As an open source project, Enquo doesn’t have a traditional “product roadmap”. The future direction of the project is in the hands of its contributors. However, this list gives a sense of the things that are intended to be added to Enquo as time and resources permit. If you would like to sponsor development of any of these (or other) features, to ensure they appear sooner rather than later, please contact EnquoDB.

Key Rotation

Being able to change a key in use, if it is suspected of compromise, is very important. Each encrypted value identifies the key which was used to encrypt the data, so what’s needed is:

  1. the ability to use multiple keys to decrypt data (so that data encrypted with an out-of-date key can still be decrypted);
  2. a mechanism in the database server to identify data values which are using the “wrong” key;
  3. a loop to fetch all data matching (2), decrypt it via (1), and re-encrypt it with the new key.

String Matching

While Enquo supports string equality queries (eg WHERE first_name = 'Bob'), it does not currently support substring matching operations (eg WHERE first_name LIKE 'B%').
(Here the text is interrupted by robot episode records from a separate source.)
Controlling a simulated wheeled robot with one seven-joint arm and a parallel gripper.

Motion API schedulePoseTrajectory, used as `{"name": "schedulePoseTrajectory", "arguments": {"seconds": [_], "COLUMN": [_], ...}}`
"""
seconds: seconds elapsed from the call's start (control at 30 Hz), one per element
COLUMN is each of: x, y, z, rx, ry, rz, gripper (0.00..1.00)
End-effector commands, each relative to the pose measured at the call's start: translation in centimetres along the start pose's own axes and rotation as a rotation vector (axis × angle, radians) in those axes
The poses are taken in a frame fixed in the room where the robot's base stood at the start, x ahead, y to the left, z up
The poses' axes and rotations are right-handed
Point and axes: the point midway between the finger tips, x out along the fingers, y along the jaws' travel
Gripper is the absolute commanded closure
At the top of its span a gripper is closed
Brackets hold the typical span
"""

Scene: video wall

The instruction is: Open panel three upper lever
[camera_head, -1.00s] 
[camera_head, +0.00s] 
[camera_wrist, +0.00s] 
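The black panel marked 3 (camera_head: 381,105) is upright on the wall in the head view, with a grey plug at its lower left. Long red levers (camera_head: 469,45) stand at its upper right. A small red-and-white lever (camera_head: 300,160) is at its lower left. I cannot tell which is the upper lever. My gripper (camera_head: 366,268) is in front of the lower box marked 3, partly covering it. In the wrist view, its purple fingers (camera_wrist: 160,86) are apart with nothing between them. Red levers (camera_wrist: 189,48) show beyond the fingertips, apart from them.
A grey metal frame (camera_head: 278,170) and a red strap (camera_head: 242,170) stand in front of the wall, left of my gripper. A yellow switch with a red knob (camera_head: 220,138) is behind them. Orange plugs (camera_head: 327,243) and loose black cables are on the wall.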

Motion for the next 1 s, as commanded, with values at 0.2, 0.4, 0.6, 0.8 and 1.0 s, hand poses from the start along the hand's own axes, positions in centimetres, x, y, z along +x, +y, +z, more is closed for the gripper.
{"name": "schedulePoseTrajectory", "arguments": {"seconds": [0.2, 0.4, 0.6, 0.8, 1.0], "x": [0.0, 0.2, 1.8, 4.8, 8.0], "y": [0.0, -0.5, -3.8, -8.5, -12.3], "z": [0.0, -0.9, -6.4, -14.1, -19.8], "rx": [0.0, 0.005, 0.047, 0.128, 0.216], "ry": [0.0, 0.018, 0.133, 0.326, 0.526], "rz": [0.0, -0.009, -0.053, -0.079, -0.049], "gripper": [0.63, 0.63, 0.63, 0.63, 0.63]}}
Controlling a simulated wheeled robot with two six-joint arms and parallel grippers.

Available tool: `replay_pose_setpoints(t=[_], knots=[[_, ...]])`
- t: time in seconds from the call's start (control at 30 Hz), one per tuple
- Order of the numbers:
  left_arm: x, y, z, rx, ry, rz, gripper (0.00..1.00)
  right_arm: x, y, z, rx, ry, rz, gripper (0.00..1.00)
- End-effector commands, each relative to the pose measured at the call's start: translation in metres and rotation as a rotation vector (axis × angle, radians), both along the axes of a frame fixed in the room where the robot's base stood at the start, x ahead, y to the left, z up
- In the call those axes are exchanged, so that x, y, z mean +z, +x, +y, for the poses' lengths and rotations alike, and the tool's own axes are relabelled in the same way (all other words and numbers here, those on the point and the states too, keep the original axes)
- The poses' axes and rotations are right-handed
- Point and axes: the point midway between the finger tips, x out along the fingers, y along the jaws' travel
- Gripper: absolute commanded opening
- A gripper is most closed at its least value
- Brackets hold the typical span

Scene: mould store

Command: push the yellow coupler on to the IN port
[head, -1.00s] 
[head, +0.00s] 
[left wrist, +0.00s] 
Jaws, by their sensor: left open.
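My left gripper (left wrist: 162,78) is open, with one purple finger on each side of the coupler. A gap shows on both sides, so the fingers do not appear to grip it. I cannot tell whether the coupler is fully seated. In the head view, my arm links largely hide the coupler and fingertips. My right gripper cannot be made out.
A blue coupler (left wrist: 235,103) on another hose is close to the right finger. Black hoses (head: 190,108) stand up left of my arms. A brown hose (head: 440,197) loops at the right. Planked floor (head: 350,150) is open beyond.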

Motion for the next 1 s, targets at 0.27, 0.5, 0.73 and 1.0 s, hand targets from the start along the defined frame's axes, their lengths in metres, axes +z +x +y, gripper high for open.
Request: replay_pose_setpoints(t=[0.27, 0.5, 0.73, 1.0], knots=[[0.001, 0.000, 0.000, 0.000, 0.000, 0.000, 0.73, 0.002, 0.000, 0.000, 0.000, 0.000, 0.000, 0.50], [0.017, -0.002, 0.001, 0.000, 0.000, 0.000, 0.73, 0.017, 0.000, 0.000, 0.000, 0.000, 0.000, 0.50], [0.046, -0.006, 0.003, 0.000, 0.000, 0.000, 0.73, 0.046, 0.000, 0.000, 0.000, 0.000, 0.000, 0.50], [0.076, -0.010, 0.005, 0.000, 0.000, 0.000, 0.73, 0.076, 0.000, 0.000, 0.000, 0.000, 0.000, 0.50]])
This is a common pattern in applications, and is an important feature to support. We have a plan on how to do this; the limiting factor at the moment is the time to implement it.

Secure Key Management

The security of Enquo-encrypted data (as with any cryptosystem) is only as good as the security of the keys. HSMs (Hardware Security Modules), secrets managers (such as HashiCorp Vault), and cloud-based key management services (such as AWS KMS, Google Cloud KMS, and Azure KeyVault), provide a higher level of assurance that key material is secure than just sticking it in an environment variable. The Enquo architecture has been designed with secure key management systems in mind, it’s just a matter of writing the necessary code to support the various key management services out there.

Moah Data Types

You can go a long way with strings and bigints, but databases support many other data types, and we’d like to be able to support as many of them as is practical. We want to support at least 32 and 16 bit signed integers, 64 bit floats, and timestamps, in addition to the 64 bit integers, strings, and dates already supported.